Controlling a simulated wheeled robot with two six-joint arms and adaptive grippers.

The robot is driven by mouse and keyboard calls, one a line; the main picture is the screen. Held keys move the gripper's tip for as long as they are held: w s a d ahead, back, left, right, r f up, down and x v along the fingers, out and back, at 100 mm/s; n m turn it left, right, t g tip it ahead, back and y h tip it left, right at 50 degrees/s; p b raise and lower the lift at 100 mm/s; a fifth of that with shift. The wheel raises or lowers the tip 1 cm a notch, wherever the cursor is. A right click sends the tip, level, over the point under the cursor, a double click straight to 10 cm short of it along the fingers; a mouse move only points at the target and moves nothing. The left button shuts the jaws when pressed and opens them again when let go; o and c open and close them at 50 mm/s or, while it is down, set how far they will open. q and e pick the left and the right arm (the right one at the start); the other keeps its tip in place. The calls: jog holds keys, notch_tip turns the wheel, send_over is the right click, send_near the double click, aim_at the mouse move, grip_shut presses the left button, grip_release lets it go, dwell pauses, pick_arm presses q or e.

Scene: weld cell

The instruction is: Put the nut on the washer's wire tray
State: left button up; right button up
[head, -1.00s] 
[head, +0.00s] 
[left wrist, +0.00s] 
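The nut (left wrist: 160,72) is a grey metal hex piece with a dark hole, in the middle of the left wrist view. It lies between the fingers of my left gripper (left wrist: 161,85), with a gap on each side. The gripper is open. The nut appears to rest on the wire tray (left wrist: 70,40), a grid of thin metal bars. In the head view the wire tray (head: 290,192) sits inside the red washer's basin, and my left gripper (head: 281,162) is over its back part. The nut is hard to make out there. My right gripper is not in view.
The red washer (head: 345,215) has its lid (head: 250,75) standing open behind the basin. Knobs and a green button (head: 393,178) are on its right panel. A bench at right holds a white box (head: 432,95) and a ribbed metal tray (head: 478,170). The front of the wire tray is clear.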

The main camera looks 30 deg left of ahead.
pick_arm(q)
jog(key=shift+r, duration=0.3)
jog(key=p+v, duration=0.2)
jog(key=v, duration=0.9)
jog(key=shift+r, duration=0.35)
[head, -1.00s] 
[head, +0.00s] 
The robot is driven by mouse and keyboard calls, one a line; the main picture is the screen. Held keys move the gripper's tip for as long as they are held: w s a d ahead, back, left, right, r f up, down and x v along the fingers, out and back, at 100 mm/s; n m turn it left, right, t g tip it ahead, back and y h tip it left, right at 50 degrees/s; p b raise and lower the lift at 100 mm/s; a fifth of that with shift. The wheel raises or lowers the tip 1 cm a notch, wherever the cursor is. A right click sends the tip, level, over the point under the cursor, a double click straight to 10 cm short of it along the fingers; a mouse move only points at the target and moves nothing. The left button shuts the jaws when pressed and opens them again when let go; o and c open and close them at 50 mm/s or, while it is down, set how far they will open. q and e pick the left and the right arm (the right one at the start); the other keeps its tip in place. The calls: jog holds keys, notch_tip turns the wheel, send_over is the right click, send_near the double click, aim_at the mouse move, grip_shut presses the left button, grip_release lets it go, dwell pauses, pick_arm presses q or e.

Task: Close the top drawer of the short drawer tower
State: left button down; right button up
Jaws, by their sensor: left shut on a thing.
###
=== WHAT NEEDS TO BE DONE ===
Repeat every line of the material exactly as given.

=== FULL ANSWER ===
Controlling a simulated wheeled robot with two six-joint arms and adaptive grippers.

The robot is driven by mouse and keyboard calls, one a line; the main picture is the screen. Held keys move the gripper's tip for as long as they are held: w s a d ahead, back, left, right, r f up, down and x v along the fingers, out and back, at 100 mm/s; n m turn it left, right, t g tip it ahead, back and y h tip it left, right at 50 degrees/s; p b raise and lower the lift at 100 mm/s; a fifth of that with shift. The wheel raises or lowers the tip 1 cm a notch, wherever the cursor is. A right click sends the tip, level, over the point under the cursor, a double click straight to 10 cm short of it along the fingers; a mouse move only points at the target and moves nothing. The left button shuts the jaws when pressed and opens them again when let go; o and c open and close them at 50 mm/s or, while it is down, set how far they will open. q and e pick the left and the right arm (the right one at the start); the other keeps its tip in place. The calls: jog holds keys, notch_tip turns the wheel, send_over is the right click, send_near the double click, aim_at the mouse move, grip_shut presses the left button, grip_release lets it go, dwell pauses, pick_arm presses q or e.

Scene: weld cell

The instruction is: Put the nut on the washer's wire tray
State: left button up; right button up
[head, -1.00s] 
[head, +0.00s] 
[left wrist, +0.00s] 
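The nut (left wrist: 160,72) is a grey metal hex piece with a dark hole, in the middle of the left wrist view. It lies between the fingers of my left gripper (left wrist: 161,85), with a gap on each side. The gripper is open. The nut appears to rest on the wire tray (left wrist: 70,40), a grid of thin metal bars. In the head view the wire tray (head: 290,192) sits inside the red washer's basin, and my left gripper (head: 281,162) is over its back part. The nut is hard to make out there. My right gripper is not in view.
The red washer (head: 345,215) has its lid (head: 250,75) standing open behind the basin. Knobs and a green button (head: 393,178) are on its right panel. A bench at right holds a white box (head: 432,95) and a ribbed metal tray (head: 478,170). The front of the wire tray is clear.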

The main camera looks 30 deg left of ahead.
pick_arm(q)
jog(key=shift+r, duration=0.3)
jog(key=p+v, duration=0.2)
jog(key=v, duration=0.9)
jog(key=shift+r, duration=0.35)
[head, -1.00s] 
[head, +0.00s] 
The robot is driven by mouse and keyboard calls, one a line; the main picture is the screen. Held keys move the gripper's tip for as long as they are held: w s a d ahead, back, left, right, r f up, down and x v along the fingers, out and back, at 100 mm/s; n m turn it left, right, t g tip it ahead, back and y h tip it left, right at 50 degrees/s; p b raise and lower the lift at 100 mm/s; a fifth of that with shift. The wheel raises or lowers the tip 1 cm a notch, wherever the cursor is. A right click sends the tip, level, over the point under the cursor, a double click straight to 10 cm short of it along the fingers; a mouse move only points at the target and moves nothing. The left button shuts the jaws when pressed and opens them again when let go; o and c open and close them at 50 mm/s or, while it is down, set how far they will open. q and e pick the left and the right arm (the right one at the start); the other keeps its tip in place. The calls: jog holds keys, notch_tip turns the wheel, send_over is the right click, send_near the double click, aim_at the mouse move, grip_shut presses the left button, grip_release lets it go, dwell pauses, pick_arm presses q or e.

Task: Close the top drawer of the short drawer tower
State: left button down; right button up
Jaws, by their sensor: left shut on a thing.

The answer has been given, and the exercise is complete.